FedEx has a number of solutions for specialized delivery scenarios, such as COD and Signature Services, as well as returned products. Mr. Carden informs that they are especially excited about their recent addition of GENCO to the FedEx portfolio. GENCO provides FedEx with industry leading Returns management solutions and flexibility to meet their Omni-Channel customer needs in not just returns, but also test, repair and re-marketing of products.
We have a world-class team of IT providers that can create tailored solutions to meet our Omni-Channel merchants’ needs.
“Although Omni-Channel retailing is relatively new here in Thailand compared to more established retail sectors in the US or Europe,” says Mr. Carden, “it is predicted to grow rapidly with major players leading the way.” For example, here in Thailand, Tesco Lotus features 20,000 food and grocery items on its portal, and the Central Group has redesigned its online shopping site and developed a new warehouse to support significant online sales in the future.
It is “creating many new competitive advantages that can be provided through an innovative logistics strategy,” replies Mr.

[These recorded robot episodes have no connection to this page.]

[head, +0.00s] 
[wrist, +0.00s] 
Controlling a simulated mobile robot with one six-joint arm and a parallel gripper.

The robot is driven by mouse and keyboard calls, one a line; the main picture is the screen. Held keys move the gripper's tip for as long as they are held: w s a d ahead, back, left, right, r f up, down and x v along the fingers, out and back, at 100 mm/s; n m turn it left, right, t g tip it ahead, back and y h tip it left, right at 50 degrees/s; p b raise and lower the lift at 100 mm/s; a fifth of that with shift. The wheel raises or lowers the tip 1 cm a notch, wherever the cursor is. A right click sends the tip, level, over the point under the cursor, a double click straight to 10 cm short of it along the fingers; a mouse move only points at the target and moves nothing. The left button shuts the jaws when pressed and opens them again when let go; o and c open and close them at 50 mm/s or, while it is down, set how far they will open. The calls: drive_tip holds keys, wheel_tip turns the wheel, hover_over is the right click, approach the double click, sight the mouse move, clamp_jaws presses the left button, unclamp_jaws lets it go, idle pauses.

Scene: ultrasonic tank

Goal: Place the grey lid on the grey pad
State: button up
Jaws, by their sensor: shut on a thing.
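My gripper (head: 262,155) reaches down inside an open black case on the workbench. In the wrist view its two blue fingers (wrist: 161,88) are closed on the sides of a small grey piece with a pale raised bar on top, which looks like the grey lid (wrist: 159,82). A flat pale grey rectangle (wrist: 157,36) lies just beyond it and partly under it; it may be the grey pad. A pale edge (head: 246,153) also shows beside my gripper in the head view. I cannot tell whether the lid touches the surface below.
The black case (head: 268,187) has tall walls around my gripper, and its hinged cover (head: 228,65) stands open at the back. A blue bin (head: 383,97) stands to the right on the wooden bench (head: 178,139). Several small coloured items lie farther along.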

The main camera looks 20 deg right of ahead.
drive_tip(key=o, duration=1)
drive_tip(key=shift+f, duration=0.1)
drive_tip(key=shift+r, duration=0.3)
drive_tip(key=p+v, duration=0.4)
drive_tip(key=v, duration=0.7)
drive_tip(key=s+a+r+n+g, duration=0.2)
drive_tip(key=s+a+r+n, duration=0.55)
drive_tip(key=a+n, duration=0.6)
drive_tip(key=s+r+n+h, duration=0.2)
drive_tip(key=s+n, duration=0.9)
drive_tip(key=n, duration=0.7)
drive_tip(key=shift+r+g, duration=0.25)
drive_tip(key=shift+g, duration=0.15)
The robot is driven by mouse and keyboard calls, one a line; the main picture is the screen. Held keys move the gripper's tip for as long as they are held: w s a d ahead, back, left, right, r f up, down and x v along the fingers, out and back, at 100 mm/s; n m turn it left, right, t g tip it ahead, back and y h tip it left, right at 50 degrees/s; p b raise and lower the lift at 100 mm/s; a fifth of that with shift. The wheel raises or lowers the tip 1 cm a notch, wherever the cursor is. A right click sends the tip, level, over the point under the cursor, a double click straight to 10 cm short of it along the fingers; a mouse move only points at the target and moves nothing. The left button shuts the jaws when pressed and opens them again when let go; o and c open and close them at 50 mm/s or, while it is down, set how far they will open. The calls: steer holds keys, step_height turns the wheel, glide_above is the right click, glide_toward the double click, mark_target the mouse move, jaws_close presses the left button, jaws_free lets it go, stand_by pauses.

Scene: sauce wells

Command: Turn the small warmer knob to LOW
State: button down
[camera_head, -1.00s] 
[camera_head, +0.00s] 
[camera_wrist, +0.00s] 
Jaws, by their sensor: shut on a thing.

Carden, when asked how Omni-Channel retailing is affecting the logistics industry. It can provide logistics-based solutions that increase sales, reduce stock-outs, reduce inventory stocking levels, reduce discounting and increase customer satisfaction.
While Omni-Channel is mainly used in the B2C sector today, Mr. Carden believes that the systems can be customized to support the traditional B2B needs such as store-to-store inventory balancing and enabling the fulfilment of smaller commercial orders from surplus stock at retail locations.
Omni-Channel logistics has been established and proven to be a huge success in Europe and the US. Although it is predicted to grow rapidly in Asia, does it have the potential to size up to the west? Could its success or failure rely solely on the shoppers’ habits and the way they want to shop or would Omni-Channel logistics need to force this type of retailing on the customers in order for it to be successful? Do people in Asia want to shop this way?